Exercise inputs >>
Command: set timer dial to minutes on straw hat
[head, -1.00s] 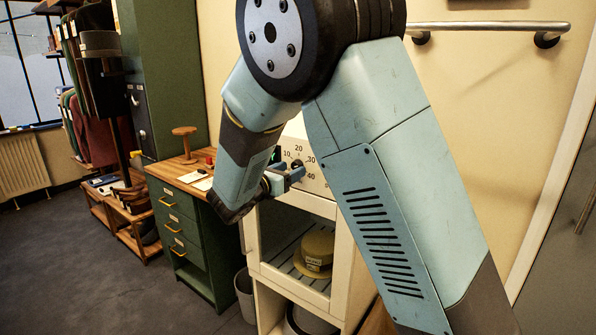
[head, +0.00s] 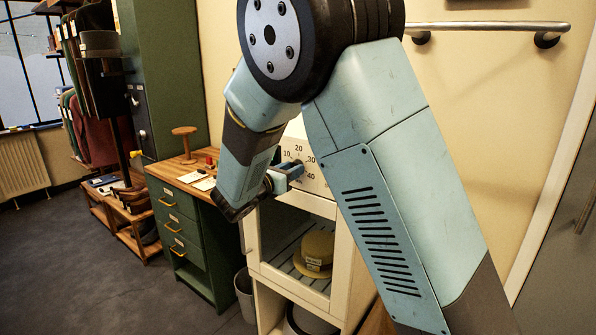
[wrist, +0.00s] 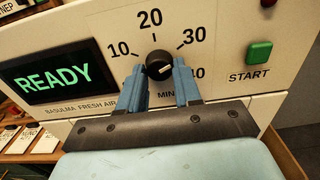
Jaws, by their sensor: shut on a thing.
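The timer dial (wrist: 158,63) is a round black knob on a cream cabinet's panel, ringed by the numbers 10, 20, 30 and 40. Its pale mark points right and slightly down in the wrist view. My gripper (wrist: 159,72) is shut on the dial, with one blue finger on each side; it also shows against the panel in the head view (head: 289,172). The fingers hide part of the scale's lower edge. The straw hat (head: 319,245) sits on a slatted shelf inside the cabinet, with a small tag whose writing is too small to read.
The panel has a display (wrist: 52,78) reading READY and a green START button (wrist: 259,52). A green desk (head: 185,225) with papers and a wooden stand (head: 185,140) is to the left. A wall rail (head: 490,28) runs at upper right. Open floor lies at left.

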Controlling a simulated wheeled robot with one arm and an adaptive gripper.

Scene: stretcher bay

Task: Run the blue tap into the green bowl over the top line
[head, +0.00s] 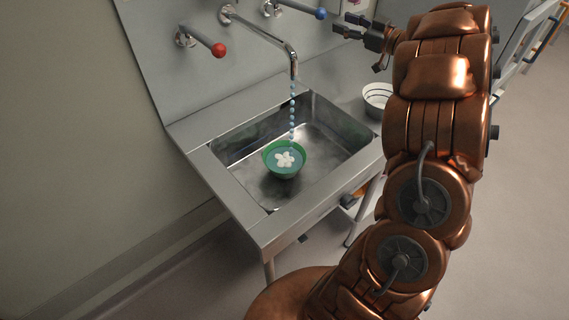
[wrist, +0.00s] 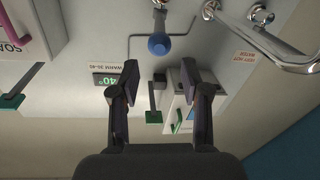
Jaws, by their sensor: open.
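The green bowl (head: 269,151) stands in the steel sink under the spout (head: 293,65). A broken blue stream of water falls from the spout into it. Water with a white patch shows inside; I cannot make out any line on the bowl. The blue tap (head: 320,13) has a round blue knob on a metal lever, to the right of the spout. It also shows in the wrist view (wrist: 159,43). My gripper (head: 343,24) is open and empty, close to the right of the blue knob. In the wrist view, the knob is ahead, between and beyond the fingertips (wrist: 162,76).
A red tap (head: 218,50) is left of the spout. The sink floor around the bowl is clear.

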What you have to do >>
Output every entry exactly as given; pictures are not part of the copy.

Result of this exercise >>
Command: set timer dial to minutes on straw hat
[head, -1.00s] 
[head, +0.00s] 
[wrist, +0.00s] 
Jaws, by their sensor: shut on a thing.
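The timer dial (wrist: 158,63) is a round black knob on a cream cabinet's panel, ringed by the numbers 10, 20, 30 and 40. Its pale mark points right and slightly down in the wrist view. My gripper (wrist: 159,72) is shut on the dial, with one blue finger on each side; it also shows against the panel in the head view (head: 289,172). The fingers hide part of the scale's lower edge. The straw hat (head: 319,245) sits on a slatted shelf inside the cabinet, with a small tag whose writing is too small to read.
The panel has a display (wrist: 52,78) reading READY and a green START button (wrist: 259,52). A green desk (head: 185,225) with papers and a wooden stand (head: 185,140) is to the left. A wall rail (head: 490,28) runs at upper right. Open floor lies at left.

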Controlling a simulated wheeled robot with one arm and an adaptive gripper.

Scene: stretcher bay

Task: Run the blue tap into the green bowl over the top line
[head, +0.00s] 
[wrist, +0.00s] 
Jaws, by their sensor: open.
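The green bowl (head: 269,151) stands in the steel sink under the spout (head: 293,65). A broken blue stream of water falls from the spout into it. Water with a white patch shows inside; I cannot make out any line on the bowl. The blue tap (head: 320,13) has a round blue knob on a metal lever, to the right of the spout. It also shows in the wrist view (wrist: 159,43). My gripper (head: 343,24) is open and empty, close to the right of the blue knob. In the wrist view, the knob is ahead, between and beyond the fingertips (wrist: 162,76).
A red tap (head: 218,50) is left of the spout. The sink floor around the bowl is clear.

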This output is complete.